Aile İşletmeleri, bireysel girişimcilik ruhları güçlü ve genellikle piyasa ortamında yetişen, halk tabiri ile ‘alaylı’ diye adlandırılan kişilerce kurulan işletmelerdir.
Aile işletmelerinin kurumsallaştırılması
DR. ÖMER ÖZDEMİR | Samanyoluhaber
Aile İşletmeleri, bireysel girişimcilik ruhları güçlü ve genellikle piyasa ortamında yetişen, halk tabiri ile ‘alaylı’ diye adlandırılan kişilerce kurulan işletmelerdir.
Ailesinin geçimini ve finansal bağımsızlığını sağlamak, ailesinin ve kendisinin planlarını gerçekleştirmek, emeklilik döneminde rahat yaşama adına varlık biriktirmek, çocuklarına fırsat oluşturmak, aile mirasını ve adını ebedileştirmek, topluma katma değer sağlamak gibi hususlar Aile İşletmelerinin kurulması için girişimcileri motive eden hususların başında gelir.
Aile İşletmeleri, piyasada ve işin mutfağında yetişmiş olmanın verdiği avantajla ‘İşin inceliklerini bilen’, ‘Her işe kendisi yetişmeye çalışan’ kişiler tarafından kurulan işletmeler olduğundan az bir sermaye ve düşük bir maliyetle kurulurlar.

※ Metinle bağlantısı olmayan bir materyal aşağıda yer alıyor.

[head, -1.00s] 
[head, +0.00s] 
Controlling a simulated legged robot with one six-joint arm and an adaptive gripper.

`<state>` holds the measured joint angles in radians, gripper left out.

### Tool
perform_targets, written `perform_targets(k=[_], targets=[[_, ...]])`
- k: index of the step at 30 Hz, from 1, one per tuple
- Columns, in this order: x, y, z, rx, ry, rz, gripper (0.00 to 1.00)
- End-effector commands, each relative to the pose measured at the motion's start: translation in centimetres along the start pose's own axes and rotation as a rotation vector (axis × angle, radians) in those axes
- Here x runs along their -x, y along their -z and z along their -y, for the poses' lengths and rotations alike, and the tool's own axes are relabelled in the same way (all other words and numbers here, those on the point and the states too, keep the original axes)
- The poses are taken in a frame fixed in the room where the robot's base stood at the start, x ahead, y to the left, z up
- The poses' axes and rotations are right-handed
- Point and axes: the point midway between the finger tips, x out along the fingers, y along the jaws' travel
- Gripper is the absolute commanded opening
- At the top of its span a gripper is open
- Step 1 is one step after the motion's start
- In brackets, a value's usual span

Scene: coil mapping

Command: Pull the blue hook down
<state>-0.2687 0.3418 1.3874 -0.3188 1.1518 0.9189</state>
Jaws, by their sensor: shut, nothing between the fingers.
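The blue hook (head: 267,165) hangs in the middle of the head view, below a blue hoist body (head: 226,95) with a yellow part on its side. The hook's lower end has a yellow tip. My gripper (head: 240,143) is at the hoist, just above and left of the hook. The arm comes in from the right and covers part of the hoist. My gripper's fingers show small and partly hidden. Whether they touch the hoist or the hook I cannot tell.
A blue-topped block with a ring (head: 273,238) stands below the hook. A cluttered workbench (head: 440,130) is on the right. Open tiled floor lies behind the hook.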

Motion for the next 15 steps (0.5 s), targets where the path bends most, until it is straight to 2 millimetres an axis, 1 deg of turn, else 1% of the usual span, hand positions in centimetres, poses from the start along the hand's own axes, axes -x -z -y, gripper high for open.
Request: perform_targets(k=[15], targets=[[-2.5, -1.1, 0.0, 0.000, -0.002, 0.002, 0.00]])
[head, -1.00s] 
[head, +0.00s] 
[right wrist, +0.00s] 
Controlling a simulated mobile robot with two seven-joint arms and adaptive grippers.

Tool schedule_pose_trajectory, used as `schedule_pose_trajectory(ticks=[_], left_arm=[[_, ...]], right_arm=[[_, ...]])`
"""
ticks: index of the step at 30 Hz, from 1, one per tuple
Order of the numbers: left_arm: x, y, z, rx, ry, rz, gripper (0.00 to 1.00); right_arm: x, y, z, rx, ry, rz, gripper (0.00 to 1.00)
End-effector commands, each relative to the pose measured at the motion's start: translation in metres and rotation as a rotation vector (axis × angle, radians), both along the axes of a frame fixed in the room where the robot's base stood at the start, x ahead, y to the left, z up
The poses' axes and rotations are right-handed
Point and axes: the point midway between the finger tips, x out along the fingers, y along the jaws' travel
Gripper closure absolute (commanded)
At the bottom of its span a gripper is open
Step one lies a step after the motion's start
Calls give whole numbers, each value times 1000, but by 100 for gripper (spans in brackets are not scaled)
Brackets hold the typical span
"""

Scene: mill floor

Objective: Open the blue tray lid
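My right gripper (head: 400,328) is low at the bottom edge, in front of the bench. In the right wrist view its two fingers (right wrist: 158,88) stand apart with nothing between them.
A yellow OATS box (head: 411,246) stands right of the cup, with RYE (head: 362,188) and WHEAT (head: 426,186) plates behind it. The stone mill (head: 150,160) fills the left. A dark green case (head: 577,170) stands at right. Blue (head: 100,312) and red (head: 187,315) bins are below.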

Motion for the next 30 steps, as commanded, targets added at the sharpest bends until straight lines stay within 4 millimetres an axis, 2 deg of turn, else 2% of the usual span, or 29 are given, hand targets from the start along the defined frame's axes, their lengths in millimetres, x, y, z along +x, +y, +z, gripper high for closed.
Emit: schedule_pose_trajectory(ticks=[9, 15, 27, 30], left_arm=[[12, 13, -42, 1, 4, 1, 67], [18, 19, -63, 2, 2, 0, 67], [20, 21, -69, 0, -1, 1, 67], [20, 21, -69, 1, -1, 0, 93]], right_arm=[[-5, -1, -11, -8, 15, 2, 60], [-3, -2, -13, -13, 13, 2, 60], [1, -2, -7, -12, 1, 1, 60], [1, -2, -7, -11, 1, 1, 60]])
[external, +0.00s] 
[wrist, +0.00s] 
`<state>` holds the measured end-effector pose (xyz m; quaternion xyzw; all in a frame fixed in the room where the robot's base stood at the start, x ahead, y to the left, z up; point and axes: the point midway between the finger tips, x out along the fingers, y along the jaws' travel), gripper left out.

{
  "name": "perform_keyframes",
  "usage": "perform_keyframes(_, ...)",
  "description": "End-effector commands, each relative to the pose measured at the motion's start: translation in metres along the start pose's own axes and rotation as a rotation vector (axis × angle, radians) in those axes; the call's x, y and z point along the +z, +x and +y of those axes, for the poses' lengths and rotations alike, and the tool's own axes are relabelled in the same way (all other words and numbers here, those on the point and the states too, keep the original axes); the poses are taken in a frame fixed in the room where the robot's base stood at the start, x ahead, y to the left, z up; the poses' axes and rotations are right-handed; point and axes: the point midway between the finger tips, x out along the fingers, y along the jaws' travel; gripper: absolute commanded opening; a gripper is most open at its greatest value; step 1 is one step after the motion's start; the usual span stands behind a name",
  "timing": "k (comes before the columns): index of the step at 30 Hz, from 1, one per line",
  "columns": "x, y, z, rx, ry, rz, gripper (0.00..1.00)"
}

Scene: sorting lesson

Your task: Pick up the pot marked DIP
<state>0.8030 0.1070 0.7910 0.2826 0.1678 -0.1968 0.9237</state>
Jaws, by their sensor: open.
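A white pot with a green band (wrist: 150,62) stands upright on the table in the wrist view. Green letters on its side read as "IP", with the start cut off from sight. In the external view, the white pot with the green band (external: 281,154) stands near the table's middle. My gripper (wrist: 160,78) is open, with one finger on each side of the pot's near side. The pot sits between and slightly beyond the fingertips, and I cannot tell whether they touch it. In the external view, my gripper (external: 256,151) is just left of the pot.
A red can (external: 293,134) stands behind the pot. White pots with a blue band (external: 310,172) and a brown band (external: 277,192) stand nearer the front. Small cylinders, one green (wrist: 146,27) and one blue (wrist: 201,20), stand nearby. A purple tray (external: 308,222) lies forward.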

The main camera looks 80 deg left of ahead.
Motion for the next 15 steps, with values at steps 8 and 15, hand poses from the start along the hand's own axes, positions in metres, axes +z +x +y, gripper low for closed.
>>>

Kuruluş dönemi adeta ‘Tencerede pişirilip kapağında yendiği’ dönemdir.
Ancak zamanla işin ölçeğinin büyümesi işletmede daha fazla sermaye ve iş gücü ihtiyacını doğurur. Kuruluş aşamasındaki birden fazla işin sorumluluğunu üstlenen birkaç kişi artık yetemez, siparişler yetiştirilemez, verilen sözler tutulamaz, zamanında yapılması gereken ödemeler gerçekleştirilemez, piyasa, çevresel gelişmeler/değişimler ve rakipler takip edilemez hale gelir. Artık her işi girişimcinin kendisinin veya genellikle aile üyelerinden oluşan az sayıdaki çalışanın yapması yerine işletmeye yeni çalışanlar alınarak onların eliyle yaptırma ihtiyaç ve mecburiyeti ortaya çıkar.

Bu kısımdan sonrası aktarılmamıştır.